Iranian President Hassan Rouhani's diplomatic engagement with the leaders of France, Germany and the United Kingdom has prompted a barrage of sharply worded attacks from hard-liners back at home. These critics have long accused Rouhani of failing to respond in kind to the European states' "reneging" on the Joint Comprehensive Plan of Action (JCPOA). They have been pushing for a full withdrawal from the accord, arguing that protracted negotiations with the European signatories is a waste of time.
In the latest wave of criticism, the Rouhani opponents argued that he should have canceled the meetings after the three European countries blamed Tehran for the Sept. 14 attack on Saudi oil facilities that was claimed by Yemen's Shiite rebels. Kayhan, the paper affiliated with the supreme leader's office, reported that Rouhani had "disrespected Iran's dignity" by sitting down with his French counterpart Emanuel Macron, whom the daily described as "little more than a worthless middleman." In a separate article, Kayhan advised Rouhani to find the "key" at home by relying on domestic economic capabilities rather than seeking solutions in New York meetings.
Before shaking hands with UK Premier Boris Johnson, the Iranian president was already under mounting pressure from such hard-liners as Abdollah Ganji, the managing editor of Javan, which officially represents the Islamic Revolutionary Guard Corps.

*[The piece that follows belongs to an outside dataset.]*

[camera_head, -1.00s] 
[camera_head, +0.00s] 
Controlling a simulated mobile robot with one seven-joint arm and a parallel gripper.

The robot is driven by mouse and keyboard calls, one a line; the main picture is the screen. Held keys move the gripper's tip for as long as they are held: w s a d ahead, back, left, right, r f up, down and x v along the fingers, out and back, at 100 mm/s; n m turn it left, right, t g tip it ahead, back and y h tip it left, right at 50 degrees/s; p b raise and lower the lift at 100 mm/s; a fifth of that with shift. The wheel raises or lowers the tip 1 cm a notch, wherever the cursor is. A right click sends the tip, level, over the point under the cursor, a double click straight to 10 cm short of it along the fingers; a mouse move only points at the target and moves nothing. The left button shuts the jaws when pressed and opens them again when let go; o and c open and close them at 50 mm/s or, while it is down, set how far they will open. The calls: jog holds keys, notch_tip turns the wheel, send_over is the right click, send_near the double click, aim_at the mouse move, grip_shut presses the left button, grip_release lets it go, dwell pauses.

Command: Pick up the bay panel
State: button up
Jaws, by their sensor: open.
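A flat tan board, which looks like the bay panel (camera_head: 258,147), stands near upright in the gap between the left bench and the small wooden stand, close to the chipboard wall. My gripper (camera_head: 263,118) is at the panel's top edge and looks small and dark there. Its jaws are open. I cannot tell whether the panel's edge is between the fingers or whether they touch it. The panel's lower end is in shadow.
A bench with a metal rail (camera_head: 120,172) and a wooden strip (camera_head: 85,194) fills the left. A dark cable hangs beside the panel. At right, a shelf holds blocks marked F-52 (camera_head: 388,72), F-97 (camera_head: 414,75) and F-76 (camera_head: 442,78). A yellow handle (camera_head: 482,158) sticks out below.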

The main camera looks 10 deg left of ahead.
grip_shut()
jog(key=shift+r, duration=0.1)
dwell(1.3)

Also, Hossein Naghavi Hosseini, a relentless critic of the Rouhani administration and the spokesman for the Iranian Parliament's National Security and Foreign Policy Commission told Rouhani to ignore Johnson because "the UK's Iran approach has been even harsher than that of the United States."

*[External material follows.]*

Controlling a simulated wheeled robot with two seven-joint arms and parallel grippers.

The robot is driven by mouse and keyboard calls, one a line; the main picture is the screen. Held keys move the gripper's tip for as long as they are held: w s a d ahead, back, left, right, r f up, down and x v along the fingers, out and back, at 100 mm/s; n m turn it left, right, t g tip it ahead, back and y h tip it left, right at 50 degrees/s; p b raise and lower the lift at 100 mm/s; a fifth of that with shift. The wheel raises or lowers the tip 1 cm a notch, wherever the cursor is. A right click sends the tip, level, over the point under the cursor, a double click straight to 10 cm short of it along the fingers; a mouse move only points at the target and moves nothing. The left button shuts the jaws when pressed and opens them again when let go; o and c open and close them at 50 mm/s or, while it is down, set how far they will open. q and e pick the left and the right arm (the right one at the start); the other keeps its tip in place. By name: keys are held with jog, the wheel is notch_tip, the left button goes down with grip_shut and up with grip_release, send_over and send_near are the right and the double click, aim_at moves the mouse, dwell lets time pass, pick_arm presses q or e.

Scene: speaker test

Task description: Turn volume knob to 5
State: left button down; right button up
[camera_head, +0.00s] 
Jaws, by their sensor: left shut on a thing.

Rouhani, however, went ahead with the meeting after talking to German Chancellor Angela Merkel in an unscheduled call. "World leaders engaging with Rouhani in New York is a sign that we are closer than ever to a diplomatic opening," tweeted Reformist activist and Rouhani supporter Salar Ahmadi. "Note that a German chancellor is meeting with an Iranian president for the first time after the 1979 revolution."
Yet both hard-liners and Reformists seemed to share the interpretation that US President Donald Trump's address to the General Assembly was a "failed attack" against Iran. "The speech was void of any fresh content or a clear road map," Javan reported. "By taking the military option off the table, Trump put Iran's might on display during his speech."
"Trump's economic terrorism is targeting Iranians' right to health and life on a daily basis, but he calls this a peace-seeking policy," tweeted spokesman for the Rouhani government Ali Rabiei, adding that the US president's references to war and peace were reminiscent of the ironic misnomer of "Ministry of Truth" in George Orwell's well-known dystopian novel "1984."
Elsewhere at a briefing in Tehran, Rabiei also addressed the latest speculations about whether Rouhani may end up meeting with Trump in New York. "Iran will not sacrifice its interests for domestic US politics," he said, suggesting that Trump is seeking reelection by pressing for a new deal with Tehran. However, the Iranian official confirmed earlier reports that to "break the stalemate," Rouhani has expressed readiness for "a small change" to the nuclear deal but only if sanctions are lifted in exchange and the United States reinstates its original status in the accord.